The next three aspects are in verse 19, which indicates that hearing the "word of the kingdom", but not understanding it, enables "the wicked one" to remove that which was "sown" into the heart of the hearer.  A parable is a metaphor clothed in story form.  In this parable, the heart is likened to a field which is sown with seed, which is the "word of the kingdom".  Applying the metaphor, the heart is seen as a place where words are planted and have the capability of growing.  The first aspect to note is the role that the "word of the kingdom" plays within the human heart: it can grow and produce fruit with varying yields.  The second aspect is that the heart must understand that word for it to "get into the ground", so that it can take root.  A "word of the kingdom" that is not understood is likened to seed that lies on top of the ground, permitting the "wicked one" to snatch it away.  The behavior of the "wicked one" indirectly indicates the third aspect: if left alone, the seed may take root, so that possiblity must be prevented.  This indicates that the heart was viewed by the ancients as the place where the memory resides and which performs the function of bringing back important memories "to mind".  This ties in with Matthew 6:21, since each of us, at one time or another in our lives, have suffered sleepless nights tossing and turning from thoughts that seem to force themselves to our attention because some "treasure" of ours is threatened.  If our heart is where our "treasure" is, then it is the heart that sets the mental agenda, decides what is important based on what our "treasure" is, and brings relevant thoughts to the mind's attention.  A proof that the word did not "get into the soil" is that it is not brought back from the memory to awareness.  It does not reappear again to be considered.  Human memory is very good at throwing out stuff that is repetitious or not relevant when compared to what is already in memory.

Now, here is an interesting aspect of these verses: the initial question that started the discussion in this passage  was "Why was Jesus teaching in Parables"?  He taught the people and his disciples in parables, and his parables were exclusively spoken (verse 19).  He used no audiovisual techniques, almost exclusively speaking his parables.  Yet, the verses indicated above talk of ears and eyes.  Was Jesus talking about physical ears and eyes?  Or was he talking about the "internal voice" that speaks words, and the "internal projector" that displays pictures to the "internal eye"?  I would think the latter, based on verse 16, where Jesus praises the eyes and ears of the disciples for seeing and hearing, even though not yet understanding.  Paul adds music, song, and singing to the list (Ephesians 5:19), and holds that the unsaved heart of those who indulge in sin is blinded. In contrast, the people are viewed as not "seeing" and "hearing" the parable, even though they audibly heard Jesus' words and visibly saw his body.  It seems that the hearts of the disciples, although not understanding at the moment, are trying to, because in each disciple's mind is being generated a mental audio-visual of the parable.  It is "running a mental model of the parable" to use a computer metaphor.  The Master Parable indeed: a major contributor when it comes to gaining an understanding of the Word of the Kingdom is to try to understand it.  For that to happen, one must realize "Goodness!  This stuff is important!",at which point it becomes a treasure upon which the heart focusses.  We engineers and programmers do this sort of thing in our heads, and we do it all the time when it comes to the problems we encounter in our fields of expertise.  If this is not an invitation to bring that mental attitude and way to attack problems to spiritual, biblical, and theological matters, then I wouldn't know how to word one that does.

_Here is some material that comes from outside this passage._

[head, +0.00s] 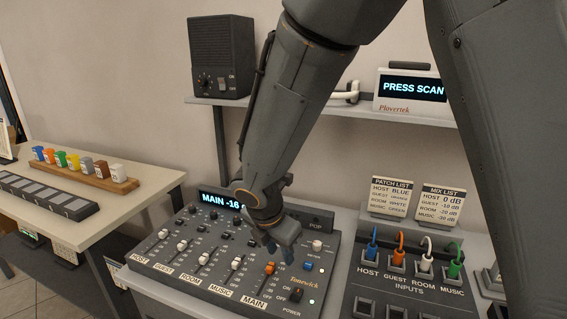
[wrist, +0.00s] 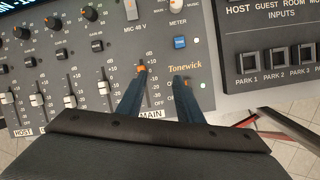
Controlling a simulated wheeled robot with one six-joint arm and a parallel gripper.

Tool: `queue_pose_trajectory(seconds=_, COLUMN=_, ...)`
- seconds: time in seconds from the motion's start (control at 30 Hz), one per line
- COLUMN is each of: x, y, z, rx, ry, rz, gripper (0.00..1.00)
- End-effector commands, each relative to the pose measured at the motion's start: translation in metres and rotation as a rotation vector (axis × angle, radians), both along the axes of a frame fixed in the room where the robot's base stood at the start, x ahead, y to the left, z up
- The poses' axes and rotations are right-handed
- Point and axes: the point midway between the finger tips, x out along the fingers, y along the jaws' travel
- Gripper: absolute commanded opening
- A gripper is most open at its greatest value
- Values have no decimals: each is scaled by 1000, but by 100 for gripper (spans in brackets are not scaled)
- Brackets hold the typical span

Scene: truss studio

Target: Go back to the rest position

The Parable of the Sower is a critical one to understand, and not because Jesus saw fit to explain it in detail (The Parable of the Wheat and Tares being another one he took seriously enough to explain).  Another name for this Parable would be The Bootstrap Parable: if understanding the Word of the Kingdom is critical, then this parable tells us that trying to understand is the first step, and running that Word through our minds using mental audio-visual modelling constitutes the required activity to do so.  In Mark's version of the parable, Jesus implies that all the parables he says has an important lesson worth working to uncover.  Of course we can get help by reading and talking about alternatives with others, just as any good engineer would be derelict if he didn't seek other opinions and points of view.  However, such contributions will mean nothing unless they are applied to or tested against that running mental model in our heads.  Or running in our hearts, if we adopt the classification scheme of mental process that Jesus and the Bible writers seemed to employ.

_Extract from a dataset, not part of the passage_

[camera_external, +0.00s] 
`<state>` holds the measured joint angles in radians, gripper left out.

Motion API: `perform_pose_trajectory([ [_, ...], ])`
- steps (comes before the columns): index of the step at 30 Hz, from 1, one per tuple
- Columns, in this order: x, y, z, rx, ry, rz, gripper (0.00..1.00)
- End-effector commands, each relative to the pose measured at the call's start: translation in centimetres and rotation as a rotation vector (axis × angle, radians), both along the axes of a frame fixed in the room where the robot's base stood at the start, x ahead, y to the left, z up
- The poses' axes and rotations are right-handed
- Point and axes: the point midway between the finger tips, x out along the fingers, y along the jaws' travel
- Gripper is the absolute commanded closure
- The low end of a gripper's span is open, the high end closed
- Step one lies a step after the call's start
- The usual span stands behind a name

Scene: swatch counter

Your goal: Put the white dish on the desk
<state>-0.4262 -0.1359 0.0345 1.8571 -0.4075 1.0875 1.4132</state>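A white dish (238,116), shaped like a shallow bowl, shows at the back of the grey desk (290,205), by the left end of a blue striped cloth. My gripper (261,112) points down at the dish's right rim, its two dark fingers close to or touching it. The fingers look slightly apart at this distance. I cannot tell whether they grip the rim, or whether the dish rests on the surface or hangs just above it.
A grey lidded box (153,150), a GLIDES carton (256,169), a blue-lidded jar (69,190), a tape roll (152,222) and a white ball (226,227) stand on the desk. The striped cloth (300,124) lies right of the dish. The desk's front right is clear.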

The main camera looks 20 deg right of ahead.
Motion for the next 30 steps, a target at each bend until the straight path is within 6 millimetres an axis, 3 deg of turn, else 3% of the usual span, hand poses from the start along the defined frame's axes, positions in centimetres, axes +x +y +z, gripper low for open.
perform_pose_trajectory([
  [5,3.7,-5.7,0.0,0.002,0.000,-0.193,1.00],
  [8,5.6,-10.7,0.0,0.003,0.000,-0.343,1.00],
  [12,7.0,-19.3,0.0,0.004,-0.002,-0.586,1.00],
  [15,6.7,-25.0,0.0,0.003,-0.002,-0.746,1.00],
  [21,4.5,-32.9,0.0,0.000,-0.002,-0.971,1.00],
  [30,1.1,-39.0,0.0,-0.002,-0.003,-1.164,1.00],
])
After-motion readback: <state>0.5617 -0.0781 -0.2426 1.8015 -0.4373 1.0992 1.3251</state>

Before we go on, I feel pressed to include this: the quality of the understanding affects the outcome.  At the end of the explanation of the parable, Jesus notes that the harvest varies, with some producing 3000% increases, some 6000% increases, some 10000%.  Since the seed (the Word of the Kingdom) is the same, the differences must lie in the soils in which the seed lands.  Since the human heart is the parabolical soil, the work expended in understanding that Word, and the measure of success while doing so, has to be making that critical difference in the outcome.  Since scripture doesn't come with any indications of what has to be understood to attain that 100-fold increase, we have to act, think, work, and behave like engineers confronted with the task of taking a pump to 100% efficiency, but because the manual is missing, we have no idea what 100% efficiency looks like for that pump.   

We still have more to discover of what the Bible writers thought of the human heart.

 The Human Heart (cont.)

From Matthew 15:10-18:

10 And he called the multitude, and said unto them, Hear, and understand: 11 Not that which goeth into the mouth defileth a man; but that which cometh out of the mouth, this defileth a man.....15 Then answered Peter and said unto him, Declare unto us this parable. 16 And Jesus said, Are ye also yet without understanding? 17 Do not ye yet understand, that whatsoever entereth in at the mouth goeth into the belly, and is cast out into the draught? 18 But those things which proceed out of the mouth come forth from the heart; and they defile the man. 19 For out of the heart proceed evil thoughts, murders, adulteries, fornications, thefts, false witness, blasphemies: 20 These are the things which defile a man: but to eat with unwashen hands defileth not a man.

 Peter is not correct stating that verses 10 and 11 (cited at the link) are a parable: the style is more like a proverb than a parable.  A better word would have been "parable", or even "mystery".  From this passage, we see that the Heart is the source for evil thoughts and the motivations that drive one to do them.  Murders, adulteries, fornications, thefts, lies, and blasphemies!  What a list!

From Matthew 22:37:

Jesus said unto him, Thou shalt love the Lord thy God with all thy heart, and with all thy soul, and with all thy mind.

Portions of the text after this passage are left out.